- _Stated problem_: Copy out exactly every line from the line containing "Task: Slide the" until the records below end, inclusive of both boundary lines.

- _Data for this exercise_:
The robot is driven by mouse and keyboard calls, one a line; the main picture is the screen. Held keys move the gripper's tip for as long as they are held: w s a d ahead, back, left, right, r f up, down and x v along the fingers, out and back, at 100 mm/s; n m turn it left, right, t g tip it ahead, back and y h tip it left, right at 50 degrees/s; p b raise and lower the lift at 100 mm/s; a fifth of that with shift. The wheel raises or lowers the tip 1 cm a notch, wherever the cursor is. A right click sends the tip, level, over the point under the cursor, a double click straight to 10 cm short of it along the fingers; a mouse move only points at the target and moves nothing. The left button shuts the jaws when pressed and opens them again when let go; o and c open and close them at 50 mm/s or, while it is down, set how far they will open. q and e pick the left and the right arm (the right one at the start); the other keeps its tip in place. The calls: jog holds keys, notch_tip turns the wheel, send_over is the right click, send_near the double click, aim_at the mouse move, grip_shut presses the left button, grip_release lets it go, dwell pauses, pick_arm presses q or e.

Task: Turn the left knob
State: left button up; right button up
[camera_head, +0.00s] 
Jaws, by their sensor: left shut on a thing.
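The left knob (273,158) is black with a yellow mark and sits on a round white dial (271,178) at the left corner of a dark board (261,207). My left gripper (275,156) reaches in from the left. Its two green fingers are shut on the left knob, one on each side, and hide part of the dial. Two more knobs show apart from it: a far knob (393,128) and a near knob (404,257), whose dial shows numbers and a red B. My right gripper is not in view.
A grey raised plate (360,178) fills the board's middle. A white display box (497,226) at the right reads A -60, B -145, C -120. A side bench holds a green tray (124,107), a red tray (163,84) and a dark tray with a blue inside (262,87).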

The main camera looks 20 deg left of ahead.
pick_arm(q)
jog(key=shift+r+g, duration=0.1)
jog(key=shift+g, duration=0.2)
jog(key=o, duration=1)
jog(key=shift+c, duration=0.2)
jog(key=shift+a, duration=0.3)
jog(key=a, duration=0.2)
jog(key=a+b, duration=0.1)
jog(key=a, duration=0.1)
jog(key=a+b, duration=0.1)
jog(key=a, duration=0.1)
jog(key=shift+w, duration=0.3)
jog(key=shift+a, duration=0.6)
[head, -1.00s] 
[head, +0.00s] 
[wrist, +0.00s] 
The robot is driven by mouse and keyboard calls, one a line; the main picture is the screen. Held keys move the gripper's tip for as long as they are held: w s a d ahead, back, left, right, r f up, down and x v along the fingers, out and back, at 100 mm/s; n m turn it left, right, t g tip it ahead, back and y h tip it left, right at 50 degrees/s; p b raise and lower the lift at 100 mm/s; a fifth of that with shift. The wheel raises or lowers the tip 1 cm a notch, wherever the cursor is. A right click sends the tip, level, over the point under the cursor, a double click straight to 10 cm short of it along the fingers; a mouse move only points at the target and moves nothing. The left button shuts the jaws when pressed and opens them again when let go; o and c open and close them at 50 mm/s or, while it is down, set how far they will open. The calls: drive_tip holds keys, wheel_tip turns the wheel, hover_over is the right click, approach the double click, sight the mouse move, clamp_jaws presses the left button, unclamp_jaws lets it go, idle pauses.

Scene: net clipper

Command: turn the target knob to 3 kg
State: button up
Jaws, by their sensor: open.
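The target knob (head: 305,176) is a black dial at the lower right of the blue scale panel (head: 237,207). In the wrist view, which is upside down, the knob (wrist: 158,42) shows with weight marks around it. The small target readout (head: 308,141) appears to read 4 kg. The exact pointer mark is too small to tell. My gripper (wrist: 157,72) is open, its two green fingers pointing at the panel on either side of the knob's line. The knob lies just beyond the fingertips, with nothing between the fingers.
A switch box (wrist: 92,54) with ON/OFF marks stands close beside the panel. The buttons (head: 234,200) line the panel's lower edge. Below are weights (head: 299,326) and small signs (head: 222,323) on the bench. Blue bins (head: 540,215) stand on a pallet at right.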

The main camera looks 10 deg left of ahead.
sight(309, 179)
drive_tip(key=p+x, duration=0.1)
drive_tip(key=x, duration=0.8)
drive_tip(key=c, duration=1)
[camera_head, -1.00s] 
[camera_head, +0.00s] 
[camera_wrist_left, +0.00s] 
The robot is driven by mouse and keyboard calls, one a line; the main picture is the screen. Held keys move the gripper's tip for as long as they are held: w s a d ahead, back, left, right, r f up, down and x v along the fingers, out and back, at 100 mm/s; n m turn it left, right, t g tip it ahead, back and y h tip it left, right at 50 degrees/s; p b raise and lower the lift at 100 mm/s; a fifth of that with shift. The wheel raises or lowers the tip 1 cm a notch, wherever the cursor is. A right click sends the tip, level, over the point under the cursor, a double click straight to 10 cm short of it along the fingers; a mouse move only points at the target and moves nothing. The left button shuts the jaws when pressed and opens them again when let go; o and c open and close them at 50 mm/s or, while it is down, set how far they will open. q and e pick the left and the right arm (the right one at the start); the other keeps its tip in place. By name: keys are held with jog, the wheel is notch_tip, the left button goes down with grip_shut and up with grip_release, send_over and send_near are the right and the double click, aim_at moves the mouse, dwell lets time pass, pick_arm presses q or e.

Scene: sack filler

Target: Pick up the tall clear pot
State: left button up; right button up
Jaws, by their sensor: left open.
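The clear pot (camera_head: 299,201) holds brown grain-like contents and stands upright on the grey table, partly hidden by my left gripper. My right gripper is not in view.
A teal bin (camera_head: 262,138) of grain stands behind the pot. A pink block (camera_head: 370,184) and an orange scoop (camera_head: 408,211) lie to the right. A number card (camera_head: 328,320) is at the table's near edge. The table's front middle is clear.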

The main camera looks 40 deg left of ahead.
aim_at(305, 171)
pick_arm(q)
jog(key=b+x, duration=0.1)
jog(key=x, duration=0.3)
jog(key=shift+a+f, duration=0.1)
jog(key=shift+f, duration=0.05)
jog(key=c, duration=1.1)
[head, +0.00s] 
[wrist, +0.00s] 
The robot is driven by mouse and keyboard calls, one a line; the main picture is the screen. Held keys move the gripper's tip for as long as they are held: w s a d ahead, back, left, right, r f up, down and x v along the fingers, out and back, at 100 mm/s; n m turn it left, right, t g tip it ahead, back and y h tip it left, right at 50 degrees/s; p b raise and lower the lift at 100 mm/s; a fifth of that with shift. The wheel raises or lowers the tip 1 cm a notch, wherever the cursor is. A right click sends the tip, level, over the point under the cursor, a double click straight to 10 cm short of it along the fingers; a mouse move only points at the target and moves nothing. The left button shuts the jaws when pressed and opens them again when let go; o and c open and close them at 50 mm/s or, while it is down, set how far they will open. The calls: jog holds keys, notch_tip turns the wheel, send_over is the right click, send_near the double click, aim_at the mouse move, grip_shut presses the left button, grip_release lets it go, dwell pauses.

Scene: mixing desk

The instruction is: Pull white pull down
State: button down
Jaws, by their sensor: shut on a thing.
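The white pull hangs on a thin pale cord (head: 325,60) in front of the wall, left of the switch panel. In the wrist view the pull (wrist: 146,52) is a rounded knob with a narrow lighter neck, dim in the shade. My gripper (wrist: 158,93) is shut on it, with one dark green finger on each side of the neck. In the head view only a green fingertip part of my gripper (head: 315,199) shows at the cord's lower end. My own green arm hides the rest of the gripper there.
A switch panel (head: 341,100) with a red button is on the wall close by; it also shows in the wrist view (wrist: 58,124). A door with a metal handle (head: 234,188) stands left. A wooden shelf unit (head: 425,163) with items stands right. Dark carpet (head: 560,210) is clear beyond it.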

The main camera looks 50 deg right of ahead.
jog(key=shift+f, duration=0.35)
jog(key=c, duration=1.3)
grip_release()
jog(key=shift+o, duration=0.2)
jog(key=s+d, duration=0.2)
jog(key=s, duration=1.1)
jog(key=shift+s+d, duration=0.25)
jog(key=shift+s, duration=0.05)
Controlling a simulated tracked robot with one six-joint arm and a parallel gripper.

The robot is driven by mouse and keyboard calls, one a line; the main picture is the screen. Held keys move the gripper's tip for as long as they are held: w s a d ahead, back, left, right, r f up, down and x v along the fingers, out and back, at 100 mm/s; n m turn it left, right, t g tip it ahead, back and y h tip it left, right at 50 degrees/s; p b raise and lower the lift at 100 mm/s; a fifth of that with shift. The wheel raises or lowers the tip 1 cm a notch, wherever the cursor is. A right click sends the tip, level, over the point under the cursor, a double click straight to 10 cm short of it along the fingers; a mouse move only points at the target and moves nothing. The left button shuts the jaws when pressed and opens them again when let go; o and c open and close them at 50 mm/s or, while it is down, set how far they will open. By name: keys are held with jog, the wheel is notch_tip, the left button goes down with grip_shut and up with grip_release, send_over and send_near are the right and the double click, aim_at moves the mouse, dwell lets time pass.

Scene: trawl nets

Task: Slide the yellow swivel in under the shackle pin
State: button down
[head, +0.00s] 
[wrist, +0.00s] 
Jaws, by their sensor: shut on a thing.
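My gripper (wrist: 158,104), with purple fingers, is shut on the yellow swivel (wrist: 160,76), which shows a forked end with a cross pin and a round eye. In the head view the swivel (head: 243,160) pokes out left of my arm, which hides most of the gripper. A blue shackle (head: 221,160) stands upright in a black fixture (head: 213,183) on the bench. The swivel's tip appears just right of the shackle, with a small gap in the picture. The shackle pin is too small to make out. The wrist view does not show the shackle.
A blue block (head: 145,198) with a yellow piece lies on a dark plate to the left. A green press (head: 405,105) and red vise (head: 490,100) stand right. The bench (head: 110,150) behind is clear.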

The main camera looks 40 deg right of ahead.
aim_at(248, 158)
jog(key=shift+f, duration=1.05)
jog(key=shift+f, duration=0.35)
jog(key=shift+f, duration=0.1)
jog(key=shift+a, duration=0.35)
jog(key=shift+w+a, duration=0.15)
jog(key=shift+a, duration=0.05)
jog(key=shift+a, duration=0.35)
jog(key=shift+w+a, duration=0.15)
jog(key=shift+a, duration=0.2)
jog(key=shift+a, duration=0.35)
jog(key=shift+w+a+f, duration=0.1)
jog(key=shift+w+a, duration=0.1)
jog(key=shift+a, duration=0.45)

- _Answer to this exercise_:
Task: Slide the yellow swivel in under the shackle pin
State: button down
[head, +0.00s] 
[wrist, +0.00s] 
Jaws, by their sensor: shut on a thing.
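My gripper (wrist: 158,104), with purple fingers, is shut on the yellow swivel (wrist: 160,76), which shows a forked end with a cross pin and a round eye. In the head view the swivel (head: 243,160) pokes out left of my arm, which hides most of the gripper. A blue shackle (head: 221,160) stands upright in a black fixture (head: 213,183) on the bench. The swivel's tip appears just right of the shackle, with a small gap in the picture. The shackle pin is too small to make out. The wrist view does not show the shackle.
A blue block (head: 145,198) with a yellow piece lies on a dark plate to the left. A green press (head: 405,105) and red vise (head: 490,100) stand right. The bench (head: 110,150) behind is clear.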

The main camera looks 40 deg right of ahead.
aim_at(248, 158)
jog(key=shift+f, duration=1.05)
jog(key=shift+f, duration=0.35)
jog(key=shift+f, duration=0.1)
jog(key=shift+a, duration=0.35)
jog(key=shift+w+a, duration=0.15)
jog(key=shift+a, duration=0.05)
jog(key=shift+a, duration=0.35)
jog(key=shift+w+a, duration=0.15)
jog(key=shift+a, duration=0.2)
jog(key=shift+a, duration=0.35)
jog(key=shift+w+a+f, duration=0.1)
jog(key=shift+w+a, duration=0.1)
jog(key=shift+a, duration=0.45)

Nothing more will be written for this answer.